Quand j’étais petit, il y avait un magasin de jouets sur la place centrale de Sainte-Croix, le bled d’où je viens, qui était tenu par une vieille qui s’appelait Madame, de son prénom, et Addor, de son postnom. Elle était très sympa et très décolorée en rouge et elle appelait les Tortues Ninja les “Tortues NIDJ”. Fun, les “Tortues Nidj”, hein? Pour Noël, mettons… 1993 (j’avais 9 ans), j’ai reçu les quatre Tortues Nidj d’un seul coup, paf! Ainsi que le camion! Autant dire qu’en cinq arrachages de papier d’environ trente secondes chacun, j’étais passé du stade de petit enfant normal à celui de petit enfant le plus en vue du compté de Grandson. Et je kiffais chanmax. Samuel Gaillard*, notamment, qui est aujourd’hui un gros fasciste de merde, ne pouvait se faire à l’idée que quelqu’un, quelque part, puisse posséder en même temps les figurines de Michelangelo, Raffaello, Leonardo et Donat’ (© Madame Addor). Pourtant, Samuel, ce quelqu’un c’était moi, et il fallait bien t’y faire… Seize ans plus tard, me voici pour six mois à New York.
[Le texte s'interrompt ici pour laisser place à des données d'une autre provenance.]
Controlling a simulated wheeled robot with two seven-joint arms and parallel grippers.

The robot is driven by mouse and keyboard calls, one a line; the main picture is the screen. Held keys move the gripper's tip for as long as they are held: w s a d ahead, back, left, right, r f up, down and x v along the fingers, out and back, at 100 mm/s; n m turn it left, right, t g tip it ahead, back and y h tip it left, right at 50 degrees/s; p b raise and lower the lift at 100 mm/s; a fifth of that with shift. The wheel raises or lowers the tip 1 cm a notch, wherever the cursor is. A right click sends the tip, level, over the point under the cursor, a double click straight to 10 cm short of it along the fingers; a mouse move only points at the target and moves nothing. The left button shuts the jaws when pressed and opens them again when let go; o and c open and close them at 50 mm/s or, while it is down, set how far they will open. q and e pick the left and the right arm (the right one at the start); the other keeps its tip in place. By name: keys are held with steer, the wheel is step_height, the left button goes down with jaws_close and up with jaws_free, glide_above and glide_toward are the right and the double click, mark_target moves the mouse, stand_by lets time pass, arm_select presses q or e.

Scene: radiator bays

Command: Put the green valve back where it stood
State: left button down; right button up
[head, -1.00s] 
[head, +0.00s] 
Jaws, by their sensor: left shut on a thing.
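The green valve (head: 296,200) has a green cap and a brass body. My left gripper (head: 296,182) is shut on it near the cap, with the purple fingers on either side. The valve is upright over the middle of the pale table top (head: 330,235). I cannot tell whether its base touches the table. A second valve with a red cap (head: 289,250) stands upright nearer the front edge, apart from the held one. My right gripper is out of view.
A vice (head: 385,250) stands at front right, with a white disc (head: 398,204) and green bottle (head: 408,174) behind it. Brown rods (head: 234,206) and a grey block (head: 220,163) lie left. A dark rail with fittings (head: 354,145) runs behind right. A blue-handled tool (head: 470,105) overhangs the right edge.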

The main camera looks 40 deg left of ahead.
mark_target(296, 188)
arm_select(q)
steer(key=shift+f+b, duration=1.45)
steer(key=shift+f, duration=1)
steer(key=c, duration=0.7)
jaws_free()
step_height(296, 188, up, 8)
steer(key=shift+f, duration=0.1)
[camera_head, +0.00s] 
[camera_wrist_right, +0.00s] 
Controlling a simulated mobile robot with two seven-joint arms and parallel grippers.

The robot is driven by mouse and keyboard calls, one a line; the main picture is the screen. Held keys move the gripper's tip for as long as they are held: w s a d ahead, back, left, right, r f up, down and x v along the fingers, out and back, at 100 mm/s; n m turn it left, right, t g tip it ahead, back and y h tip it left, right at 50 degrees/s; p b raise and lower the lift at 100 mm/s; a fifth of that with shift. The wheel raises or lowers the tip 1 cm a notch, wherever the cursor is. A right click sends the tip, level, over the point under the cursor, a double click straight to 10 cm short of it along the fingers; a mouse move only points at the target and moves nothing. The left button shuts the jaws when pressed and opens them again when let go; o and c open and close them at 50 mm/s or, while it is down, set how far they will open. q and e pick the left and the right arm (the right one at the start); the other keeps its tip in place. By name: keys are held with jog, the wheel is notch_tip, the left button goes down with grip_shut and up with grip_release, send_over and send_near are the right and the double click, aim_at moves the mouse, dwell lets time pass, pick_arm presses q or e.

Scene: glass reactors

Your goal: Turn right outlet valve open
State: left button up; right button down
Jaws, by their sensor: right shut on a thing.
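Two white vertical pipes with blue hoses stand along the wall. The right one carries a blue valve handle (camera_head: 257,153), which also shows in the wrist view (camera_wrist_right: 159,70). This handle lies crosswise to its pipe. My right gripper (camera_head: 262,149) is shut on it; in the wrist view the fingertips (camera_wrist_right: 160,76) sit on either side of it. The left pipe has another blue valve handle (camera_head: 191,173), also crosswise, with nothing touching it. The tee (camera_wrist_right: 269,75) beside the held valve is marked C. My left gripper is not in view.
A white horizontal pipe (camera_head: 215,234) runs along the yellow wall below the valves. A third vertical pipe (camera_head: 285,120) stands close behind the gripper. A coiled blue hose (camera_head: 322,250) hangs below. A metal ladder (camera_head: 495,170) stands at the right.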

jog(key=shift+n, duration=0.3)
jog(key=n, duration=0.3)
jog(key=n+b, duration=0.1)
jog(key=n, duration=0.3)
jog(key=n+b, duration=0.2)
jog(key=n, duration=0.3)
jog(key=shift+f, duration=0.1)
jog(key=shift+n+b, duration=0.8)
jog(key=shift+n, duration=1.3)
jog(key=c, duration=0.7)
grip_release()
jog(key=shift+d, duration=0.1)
Donc voilà, j’ai opté pour une intro “souvenir d’enfance” avec une transition fulgurante à la dernière phrase censée plonger le lecteur dans un désarroi profond et sincère. “Quel est le lien mystérieux entre quatre Ados Mutantes Ninja Tortues et son séjour de six mois dans le plus gros fruit du monde?” s’exclame un petit lecteur blond derrière son écran. “Je n’y comprends goutte!” tempête une vieille lectrice pourtant habituée aux articles bouleversants du LBB. “Ecoutons ce qu’il a à dire!” chuchotent deux lectrices tapies dans un cyber-café espagnol. Eh bien il n’y en a pas, désolé. On peut tout au plus profiter du lien super-héros/big city pour se demander pourquoi tous les vilains des comics américains reviennent systématiquement foutre la merde dans la même ville pour se faire avoiner comme en quarante par le même gus masqué au lieu d’aller tranquillement braquer des banques à Missoula, Montana. Comme quoi Krang avait beau être un cerveau géant vivant dans un slip, il n’en avait pas pour autant inventé le bidon de deux litres. Anyway, à part cette nouvelle digression, disais-je, aucun lien n’existe vraiment entre ce que je vous sers depuis le début et la city de New York.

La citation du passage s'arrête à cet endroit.